Título: Intervenção de Chávez ameaça a integração, diz Amorim
Autor: Lu Aiko Otta
Fonte: O Estado de São Paulo, 10/05/2006, Economia & Negócios, p. B1

O presidente Luiz Inácio Lula da Silva deixou claro, em conversas privadas, aos presidentes da Bolívia, Evo Morales, e da Venezuela, Hugo Chávez, que não gostou nem um pouco da atuação de ambos no episódio da nacionalização do gás boliviano. Essa reação de Lula, bem diferente do discurso oficial, foi revelada ontem pelo ministro das Relações Exteriores, Celso Amorim, na Comissão de Relações Exteriores do Senado.

As palavras duras do presidente, segundo Amorim, ficaram restritas aos bastidores para evitar que, acuado, Morales "radicalizasse" nas negociações com a Petrobrás ou se alinhasse de vez com Chávez. Uma atitude mais "estridente" do Brasil também poria em risco o projeto de integração regional, que é caro ao governo.

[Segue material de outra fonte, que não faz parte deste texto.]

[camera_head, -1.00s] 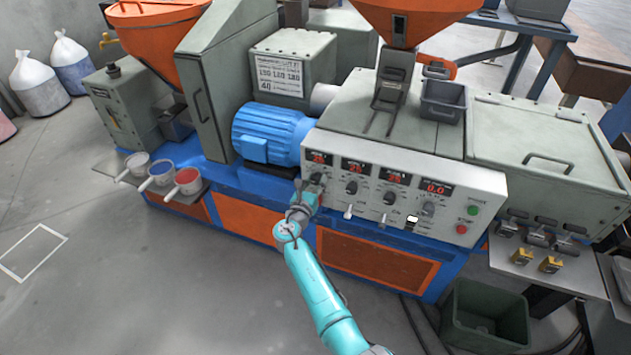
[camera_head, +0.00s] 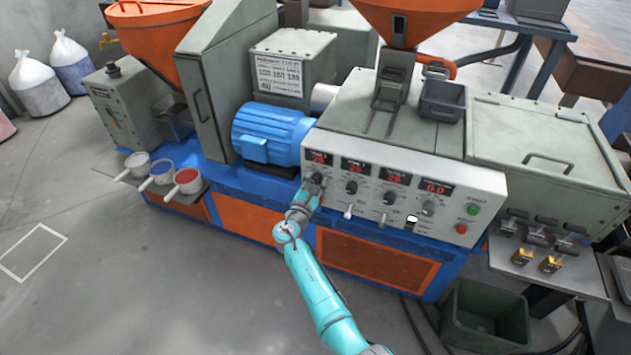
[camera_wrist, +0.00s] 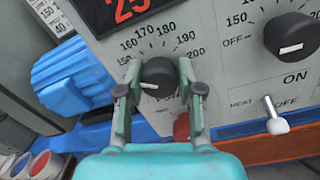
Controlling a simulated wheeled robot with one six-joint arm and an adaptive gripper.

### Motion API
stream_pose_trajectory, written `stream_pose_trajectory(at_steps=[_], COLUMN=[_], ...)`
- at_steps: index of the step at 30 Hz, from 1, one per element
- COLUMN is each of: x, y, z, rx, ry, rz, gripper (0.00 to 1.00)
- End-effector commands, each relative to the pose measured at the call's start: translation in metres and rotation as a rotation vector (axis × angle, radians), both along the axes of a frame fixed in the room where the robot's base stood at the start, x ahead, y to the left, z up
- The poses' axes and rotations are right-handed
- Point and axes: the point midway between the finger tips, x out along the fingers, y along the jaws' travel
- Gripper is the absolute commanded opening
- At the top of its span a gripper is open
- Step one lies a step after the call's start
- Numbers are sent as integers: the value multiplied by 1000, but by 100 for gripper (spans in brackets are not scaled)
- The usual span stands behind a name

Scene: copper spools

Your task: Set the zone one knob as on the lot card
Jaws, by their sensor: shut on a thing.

Em contrapartida, esse risco foi criado por Chávez ao disponibilizar funcionários venezuelanos para ocupar cargos nas refinarias da Petrobrás. " O presidente Lula foi muito franco e disse a Chávez que sua atitude compromete o projeto do gasoduto e a integração sul americana", disse o ministro.

O desfecho da crise, segundo Amorim, não será rápido. As negociações que começam hoje na Bolívia sobre o preço do gás e a compensação que a Petrobrás tem a receber pela nacionalização de seus ativos serão "longas e complicadas". "Não vai se resolver facilmente", afirmou.

Ele lembrou aos parlamentares que a Bolívia passa por um processo eleitoral importante para a Assembléia Constituinte, em julho, e abordou uma questão não menos polêmica para os bolivianos: a instabilidade do país. Destacou que a Bolívia teve quatro presidentes nos últimos três anos do governo Lula. Um deles foi Carlos Mesa, que perdeu o mandato justamente por causa da regulamentação da Lei dos Hidrocarbonetos.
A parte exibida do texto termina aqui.